Pompeo Says U.S. Should Limit Which Human Rights It Defends

Pompeo also criticized The New York Times for its 1619 Project, an award-winning explanation of the persistent legacy of slavery in the U.S.

Secretary of State Mike Pompeo, speaks during a news conference at the State Department, Washington, July 1, 2020.
Secretary of State Mike Pompeo, speaks during a news conference at the State Department, Washington, July 1, 2020.Credit: AP Photo/Manuel Balce Ceneta

Secretary of State Mike Pompeo argued Thursday for a more limited U.S. view of global human rights advocacy based on the principals laid out by America’s Founding Fathers, a suggestion critics assumed meant stepping away from more modern concepts such as support for women and the LGBQT communities around the world.

Pompeo, speaking in Philadelphia, singled out property rights and religious freedom as “foremost” principals in a speech that elsewhere complained about the “proliferation” of protections in international agreements related to human rights.

“We are forced to grapple with tough choices about which rights to promote and how to think about this,” he said. “Americans have not only unalienable rights, but also positive rights granted by governments, courts and multilateral bodies. Many are worth defending in light of our founding; others aren’t.”

Pompeo on Thursday released a report produced by the Commission on Unalienable Rights, which he tasked last year with conducting a broad review of U.S. human rights policy, arguing at the time that it had “lost its bearings.”

Before its release, many human rights groups were skeptical of the commission, whose chairwoman was conservative legal scholar Mary Ann Glendon, a former U.S. ambassador to the Holy See.

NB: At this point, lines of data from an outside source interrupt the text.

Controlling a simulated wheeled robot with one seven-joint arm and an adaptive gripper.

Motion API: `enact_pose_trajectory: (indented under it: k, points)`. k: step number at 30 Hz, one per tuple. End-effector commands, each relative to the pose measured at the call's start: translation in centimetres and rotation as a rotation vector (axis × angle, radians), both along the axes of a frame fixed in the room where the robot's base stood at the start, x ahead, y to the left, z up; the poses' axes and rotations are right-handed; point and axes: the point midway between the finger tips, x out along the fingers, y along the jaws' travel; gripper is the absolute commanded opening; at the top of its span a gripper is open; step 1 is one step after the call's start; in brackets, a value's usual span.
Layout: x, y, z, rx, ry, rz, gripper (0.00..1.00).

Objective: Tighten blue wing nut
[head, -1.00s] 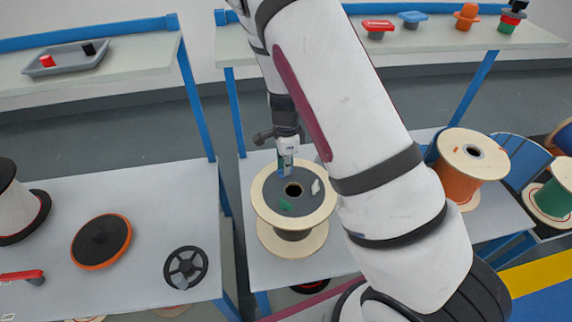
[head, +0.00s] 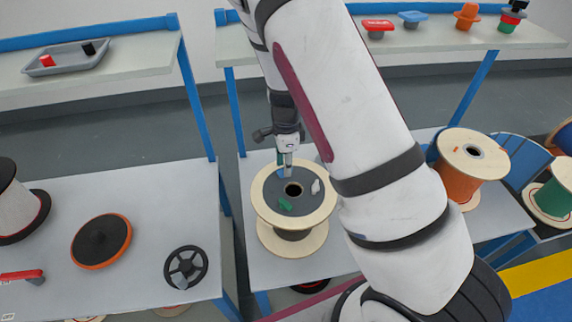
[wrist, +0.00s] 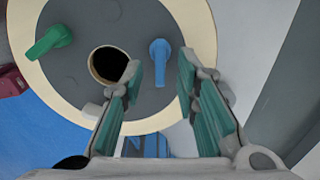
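The blue wing nut (wrist: 159,62) stands on the dark grey disc on top of a pale wooden spool (head: 293,218), beside the round centre hole. In the head view the blue wing nut (head: 281,173) is partly hidden by my fingers. My gripper (wrist: 159,75) is open, with one finger on each side of the blue wing nut and a visible gap to both. In the head view my gripper (head: 284,170) points down over the far part of the disc.
A green wing nut (wrist: 48,42) and a white one (head: 315,186) sit on the same disc, the white one close to my left finger in the wrist view. An orange spool (head: 458,180) stands to the right. A black handwheel (head: 186,266) lies on the left table.

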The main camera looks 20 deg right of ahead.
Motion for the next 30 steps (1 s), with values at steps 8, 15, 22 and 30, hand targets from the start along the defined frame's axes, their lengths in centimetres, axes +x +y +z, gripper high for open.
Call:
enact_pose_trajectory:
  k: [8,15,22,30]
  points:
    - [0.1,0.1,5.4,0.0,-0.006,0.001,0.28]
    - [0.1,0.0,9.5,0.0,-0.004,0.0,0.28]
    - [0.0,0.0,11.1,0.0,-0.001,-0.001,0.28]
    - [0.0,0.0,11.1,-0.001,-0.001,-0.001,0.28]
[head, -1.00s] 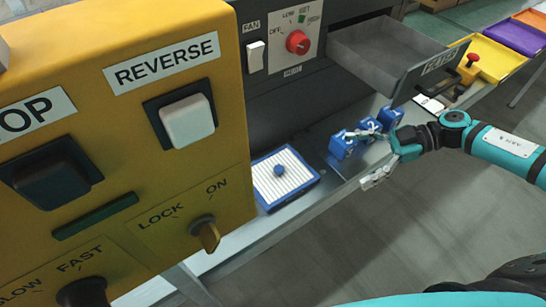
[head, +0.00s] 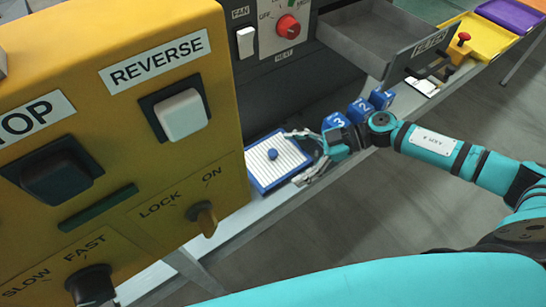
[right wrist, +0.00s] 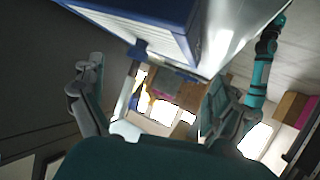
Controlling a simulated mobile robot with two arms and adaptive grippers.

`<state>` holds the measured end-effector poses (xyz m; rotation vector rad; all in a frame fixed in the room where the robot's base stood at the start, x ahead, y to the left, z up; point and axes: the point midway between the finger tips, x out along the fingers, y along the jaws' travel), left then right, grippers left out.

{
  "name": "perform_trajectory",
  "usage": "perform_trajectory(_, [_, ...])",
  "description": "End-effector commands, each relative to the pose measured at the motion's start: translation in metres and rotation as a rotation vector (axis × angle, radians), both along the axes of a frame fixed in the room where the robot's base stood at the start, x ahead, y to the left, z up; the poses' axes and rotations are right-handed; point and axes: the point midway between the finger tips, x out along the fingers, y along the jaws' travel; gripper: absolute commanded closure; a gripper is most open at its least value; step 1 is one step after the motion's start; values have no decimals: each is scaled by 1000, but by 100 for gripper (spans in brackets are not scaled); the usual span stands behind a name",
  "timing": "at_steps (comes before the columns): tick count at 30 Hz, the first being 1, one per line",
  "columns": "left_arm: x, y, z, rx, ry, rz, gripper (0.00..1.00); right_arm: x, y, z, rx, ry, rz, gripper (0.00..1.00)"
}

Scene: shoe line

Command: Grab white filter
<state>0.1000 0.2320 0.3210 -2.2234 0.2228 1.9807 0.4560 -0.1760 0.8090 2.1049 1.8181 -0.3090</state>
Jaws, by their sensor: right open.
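The white filter (head: 262,170) is a flat panel with white ribs, a blue frame and a blue round knob on top. It lies on the grey ledge in the head view. My right gripper (head: 296,157) is open at the filter's right edge, with one finger near its far side and the other near its front corner. In the right wrist view, the blue and white filter (right wrist: 140,18) fills the top, and the open fingers (right wrist: 152,92) stand apart below it. I cannot tell whether they touch it. My left gripper is not in view.
Blue numbered blocks (head: 361,110) stand on the ledge just beyond my right gripper. An open grey drawer (head: 405,62) juts out above them. The yellow control box (head: 140,120) stands close on the left of the filter. Yellow (head: 490,52) and purple (head: 512,14) trays are at the far right.

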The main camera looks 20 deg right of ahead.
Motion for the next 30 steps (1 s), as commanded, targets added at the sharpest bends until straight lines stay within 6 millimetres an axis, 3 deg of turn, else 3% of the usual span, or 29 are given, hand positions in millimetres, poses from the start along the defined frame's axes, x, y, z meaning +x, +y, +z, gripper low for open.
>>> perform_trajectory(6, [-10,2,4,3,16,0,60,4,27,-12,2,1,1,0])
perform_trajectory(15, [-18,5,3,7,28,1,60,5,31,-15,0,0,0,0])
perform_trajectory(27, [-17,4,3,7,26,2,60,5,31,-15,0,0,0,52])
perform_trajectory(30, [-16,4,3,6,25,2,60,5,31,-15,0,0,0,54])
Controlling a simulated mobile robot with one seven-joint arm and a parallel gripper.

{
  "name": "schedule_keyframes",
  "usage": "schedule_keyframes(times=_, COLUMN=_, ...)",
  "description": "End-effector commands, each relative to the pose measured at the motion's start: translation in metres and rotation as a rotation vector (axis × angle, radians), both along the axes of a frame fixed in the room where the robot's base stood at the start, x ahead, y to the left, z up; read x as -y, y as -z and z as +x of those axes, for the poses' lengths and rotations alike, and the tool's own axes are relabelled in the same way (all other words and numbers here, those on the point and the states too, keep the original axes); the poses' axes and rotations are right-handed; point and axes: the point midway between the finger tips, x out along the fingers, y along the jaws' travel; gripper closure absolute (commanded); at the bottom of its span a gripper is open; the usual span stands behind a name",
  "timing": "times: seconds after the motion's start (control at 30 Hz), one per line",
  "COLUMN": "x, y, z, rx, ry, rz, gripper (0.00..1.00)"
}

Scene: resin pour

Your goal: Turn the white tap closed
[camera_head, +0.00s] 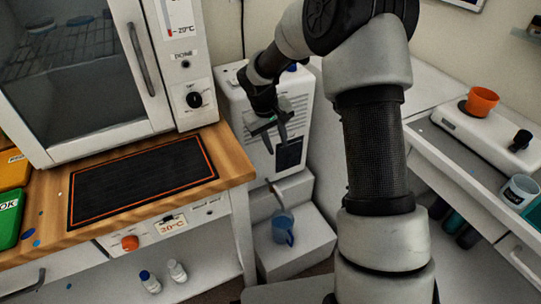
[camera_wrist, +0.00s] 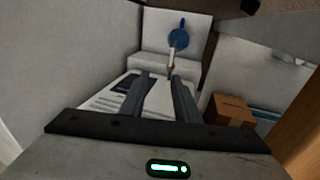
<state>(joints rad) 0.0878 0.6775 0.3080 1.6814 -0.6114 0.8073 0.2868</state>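A white dispenser box (camera_head: 292,88) stands between the oven bench and my arm, with a dark panel on its front. A thin spout (camera_head: 271,186) sticks out low on its front; in the wrist view, a thin pale and orange piece (camera_wrist: 171,66) shows just beyond my fingertips. I cannot make out the white tap's handle clearly. A blue mug (camera_head: 283,228) stands on the step below the spout; it also shows in the wrist view (camera_wrist: 178,39). My gripper (camera_head: 275,146) points down in front of the box, fingers apart (camera_wrist: 160,76), with nothing seen between them.
A white oven (camera_head: 180,95) and a wooden bench with a black mat (camera_head: 140,182) are at the left. A white step (camera_head: 305,243) is below the box. At the right, a counter holds an orange cup (camera_head: 481,101) on a scale. A cardboard box (camera_wrist: 230,110) shows in the wrist view.

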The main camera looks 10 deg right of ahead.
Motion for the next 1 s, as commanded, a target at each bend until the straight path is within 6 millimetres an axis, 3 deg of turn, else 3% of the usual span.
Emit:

Pompeo noted that the report emphasizes property rights and religious liberty. “No one can enjoy the pursuit of happiness if you cannot own the fruits of your own labor. And no society can retain its legitimacy or a virtuous character without religious freedom,” he said.

The report did not produce any specific recommendations and steered clear of endorsing policy proposals. But experts who parsed it for direction noted, for example, that it referred to abortion and same-sex marriage not as rights but “divisive social and political controversies.”

Critics such as Sen. Bob Menendez, the ranking member of the Senate Foreign Relations Committee, said the report would damage the United States’ reputation as a champion of human rights around the world by narrowing the scope of who deserves protection.

“As feared, Secretary Pompeo used his speech to insinuate a hierarchy of rights where property rights and religious liberty are ‘foremost’ rights and some rights are not ‘worth defending,”’ said the New Jersey Democrat.

Critics also faulted the makeup of the commission, saying it was weighted with conservatives, and the public did not have sufficient opportunity to weigh in on its findings before the report’s release.

“As was clear from the start, Secretary Pompeo’s Commission on Unalienable Rights was designed to challenge the international consensus with a narrow view of human rights, that among other things would leave LGBTQ people even more vulnerable to violence and discrimination,” said David Stacy, government affairs director of Human Rights Campaign.

Pompeo also took aim in his speech at demonstrators “pulling down statues” and “desecrating monuments,” in echoes of President Donald Trump’s recent speech at Mount Rushmore. The secretary of state said it was an attack on the people who fought for the rights laid out in the Declaration of Independence.

He also criticized The New York Times for its 1619 Project, an award-winning explanation of the persistent legacy of slavery in the United States.

“America is fundamentally good and has much to offer the world because our founders recognized the existence of God-given unalienable rights and designed a durable system to protect them,” he said. “But these days I must say even saying America is fundamentally good has become controversial.”